Don Enzo Bugea Nobile

Ci sono uomini che non gridano, ma lasciano che a parlare sia la loro coscienza.
Rosario Livatino è stato uno di questi, un giudice mite e inflessibile, fragile e saldo come la verità che serviva. La sua toga non era un simbolo di potere, ma un atto d’amore, un manto di giustizia che odorava di Vangelo. Egli non giudicava per condannare, ma per guarire. Perché nella sua visione, la legge non era solo codice, ma cammino verso il Regno.
Nella sua vita discreta, Rosario fu un’anima trasparente, un uomo che non cercava gloria, ma limpidezza. È il mistero dei santi nascosti, coloro che non appaiono, ma incidono. “Sub tutela Dei”, scriveva sul suo diario, come a dire: “Io non mi appartengo, sono custodito”,
e davvero lo era. Custodito da una fede sobria, da una preghiera quotidiana, da un amore quasi timido per la giustizia vera, quella che non si vende, non si piega, non si adatta.
Il martirio di Rosario non fu improvviso, fu preparato dal suo stesso stile di vita.

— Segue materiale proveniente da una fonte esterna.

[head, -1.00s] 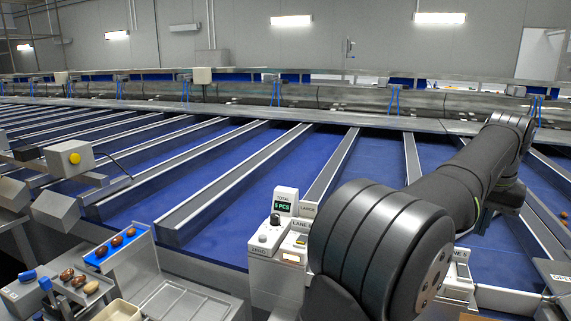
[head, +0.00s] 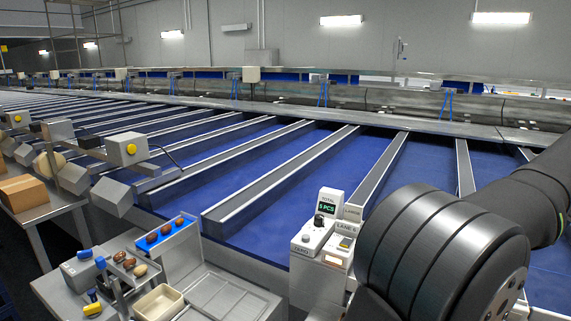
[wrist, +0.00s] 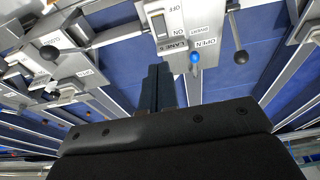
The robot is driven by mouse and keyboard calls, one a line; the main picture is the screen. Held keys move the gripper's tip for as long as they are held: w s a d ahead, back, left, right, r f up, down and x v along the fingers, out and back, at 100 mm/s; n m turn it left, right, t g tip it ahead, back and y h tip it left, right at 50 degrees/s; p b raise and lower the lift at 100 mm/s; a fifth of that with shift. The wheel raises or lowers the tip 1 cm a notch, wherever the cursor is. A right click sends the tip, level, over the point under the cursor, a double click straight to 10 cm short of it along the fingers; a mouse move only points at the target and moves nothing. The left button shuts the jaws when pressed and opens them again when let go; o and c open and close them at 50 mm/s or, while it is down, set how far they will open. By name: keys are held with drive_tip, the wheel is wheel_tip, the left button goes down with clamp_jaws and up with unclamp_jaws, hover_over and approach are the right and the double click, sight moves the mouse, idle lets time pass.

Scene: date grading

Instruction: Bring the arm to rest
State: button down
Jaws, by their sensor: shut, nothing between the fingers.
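My gripper (wrist: 158,88) shows in the wrist view with its fingers together and nothing between them. Beyond it are a lane control box (wrist: 170,22) with an ON/OFF switch and a lever with a blue knob (wrist: 194,57) by the word OPEN. In the head view my dark arm fills the lower right, and the gripper itself is outside the picture.
A counter reading "5 PCS" (head: 328,208) stands left of my arm. At lower left are a blue tray (head: 172,240) with several dates, a cream bin (head: 160,303) and a cardboard box (head: 22,192). Blue sorting lanes (head: 260,170) stretch behind.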

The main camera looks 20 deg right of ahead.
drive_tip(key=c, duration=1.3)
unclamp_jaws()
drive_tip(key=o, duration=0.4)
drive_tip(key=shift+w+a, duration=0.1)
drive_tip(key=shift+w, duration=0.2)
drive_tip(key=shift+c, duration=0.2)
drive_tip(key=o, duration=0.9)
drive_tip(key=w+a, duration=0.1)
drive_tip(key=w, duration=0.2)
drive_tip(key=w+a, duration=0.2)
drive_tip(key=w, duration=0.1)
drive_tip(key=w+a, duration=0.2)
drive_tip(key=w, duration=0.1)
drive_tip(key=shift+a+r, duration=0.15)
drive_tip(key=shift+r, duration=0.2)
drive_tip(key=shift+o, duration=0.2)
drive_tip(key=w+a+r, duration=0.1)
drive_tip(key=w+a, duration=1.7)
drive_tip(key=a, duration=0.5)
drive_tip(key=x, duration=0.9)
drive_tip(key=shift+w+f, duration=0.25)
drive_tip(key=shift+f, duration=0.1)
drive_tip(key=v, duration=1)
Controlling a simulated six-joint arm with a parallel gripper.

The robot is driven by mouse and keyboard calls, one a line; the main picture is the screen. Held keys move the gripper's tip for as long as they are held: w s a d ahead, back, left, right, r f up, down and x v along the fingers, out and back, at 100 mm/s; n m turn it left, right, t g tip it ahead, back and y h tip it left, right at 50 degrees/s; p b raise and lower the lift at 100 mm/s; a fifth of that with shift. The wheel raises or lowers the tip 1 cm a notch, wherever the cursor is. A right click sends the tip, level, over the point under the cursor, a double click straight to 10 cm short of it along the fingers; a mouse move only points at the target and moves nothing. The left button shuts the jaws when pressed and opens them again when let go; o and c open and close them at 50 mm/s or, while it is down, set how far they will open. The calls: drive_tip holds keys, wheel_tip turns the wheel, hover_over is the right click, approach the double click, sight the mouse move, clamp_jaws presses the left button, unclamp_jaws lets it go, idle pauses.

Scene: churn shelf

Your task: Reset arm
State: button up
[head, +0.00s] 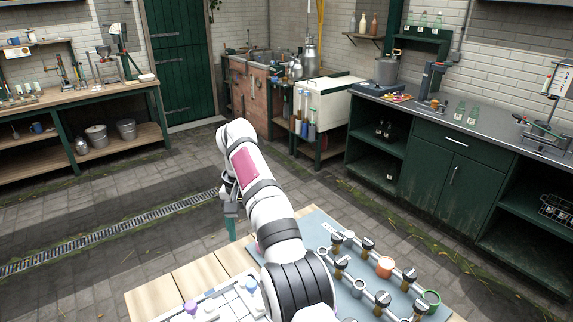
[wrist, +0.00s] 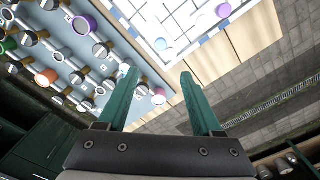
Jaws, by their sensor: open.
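My gripper (wrist: 160,92) is open in the wrist view, with two green fingers apart and nothing between them but a view of the bench and floor below. In the head view my white arm reaches up over the front bench and bends down at its far end. There the gripper (head: 231,225) hangs past the bench's far edge, partly hidden by the arm. The wooden bench top (head: 200,275) carries a blue-grey board (head: 318,222) with pipes and valves. A white gridded tray (head: 232,302) lies to its left, partly hidden by my arm.
On the board stand an orange ring (head: 385,267), a green ring (head: 431,298) and several dark-knobbed valves. A purple ring (wrist: 84,25) shows in the wrist view. Open paved floor with a drain grate (head: 110,237) lies beyond the bench. Green cabinets (head: 440,165) stand at right.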

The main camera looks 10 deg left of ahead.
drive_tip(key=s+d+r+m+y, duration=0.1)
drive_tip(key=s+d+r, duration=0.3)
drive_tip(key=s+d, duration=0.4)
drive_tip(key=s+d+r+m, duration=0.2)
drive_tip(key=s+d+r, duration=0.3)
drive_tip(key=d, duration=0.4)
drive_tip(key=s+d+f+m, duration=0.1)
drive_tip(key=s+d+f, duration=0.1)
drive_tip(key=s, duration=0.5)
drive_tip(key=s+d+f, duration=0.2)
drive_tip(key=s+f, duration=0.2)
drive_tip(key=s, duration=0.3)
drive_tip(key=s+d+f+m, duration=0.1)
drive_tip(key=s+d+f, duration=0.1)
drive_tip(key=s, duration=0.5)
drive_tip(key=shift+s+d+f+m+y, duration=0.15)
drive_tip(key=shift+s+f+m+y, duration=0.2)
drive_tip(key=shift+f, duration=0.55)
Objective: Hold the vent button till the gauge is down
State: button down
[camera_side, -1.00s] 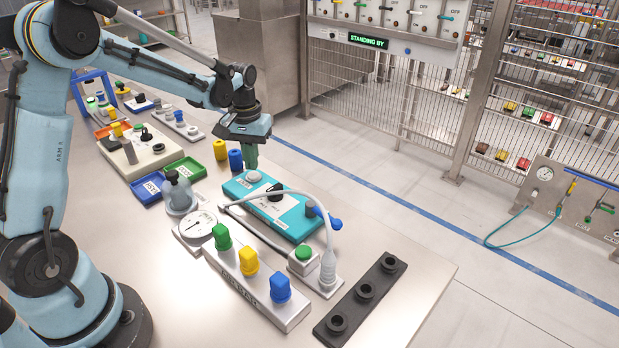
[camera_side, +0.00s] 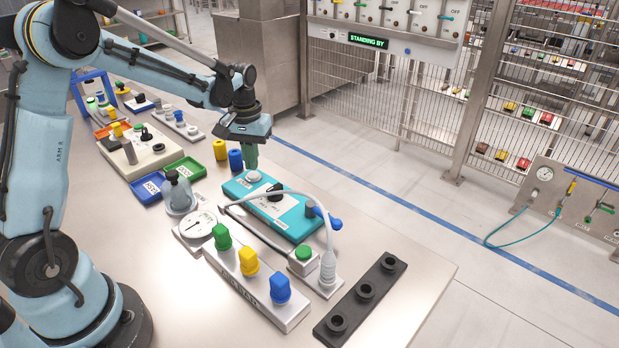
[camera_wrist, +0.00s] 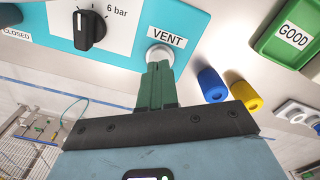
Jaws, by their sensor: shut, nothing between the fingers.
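The vent button (camera_wrist: 160,52) is a round white cap beside the VENT label on the teal panel (camera_side: 285,216). It also shows in the side view (camera_side: 254,176). My gripper (camera_wrist: 159,72) is shut and empty, fingers pointing down. Its fingertips are at the button and appear to touch it; how far the button is pressed cannot be told. The gauge (camera_side: 198,223) is a round white dial on the bench, left of the panel. Its needle is too small to read surely. A black knob (camera_wrist: 92,28) near "6 bar" sits on the panel.
A white hose (camera_side: 325,225) arches over the panel to a fitting near a green button (camera_side: 303,252). A block with green, yellow and blue caps (camera_side: 250,285) stands in front. Blue (camera_side: 236,159) and yellow (camera_side: 219,149) cylinders stand close behind my gripper.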

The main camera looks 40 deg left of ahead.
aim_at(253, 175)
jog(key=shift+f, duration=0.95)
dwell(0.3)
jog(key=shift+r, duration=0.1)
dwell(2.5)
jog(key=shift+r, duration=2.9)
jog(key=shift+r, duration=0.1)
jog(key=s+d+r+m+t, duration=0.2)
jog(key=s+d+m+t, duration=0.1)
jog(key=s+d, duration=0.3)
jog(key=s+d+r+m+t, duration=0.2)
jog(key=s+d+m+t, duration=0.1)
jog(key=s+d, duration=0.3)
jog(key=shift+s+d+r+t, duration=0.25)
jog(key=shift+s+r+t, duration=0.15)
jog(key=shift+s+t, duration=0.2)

Ogni giorno egli moriva un po’ al compromesso, alla paura, alla tentazione di chiudere gli occhi. Così il suo sacrificio, quando arrivò, non fu tragedia ma compimento, la consummatio amoris, il sigillo di una fedeltà.


Morì giovane, ma non acerbo, perché la maturità non è negli anni, ma nella verità che si porta dentro.
Livatino ricordava che la giustizia senza carità diventa vendetta e che la fede senza responsabilità è un alibi. In questo equilibrio tra diritto e misericordia egli ha incarnato il volto nuovo del credente nel mondo, un cristiano che non si ritira nel sacro, ma porta il sacro dentro la storia.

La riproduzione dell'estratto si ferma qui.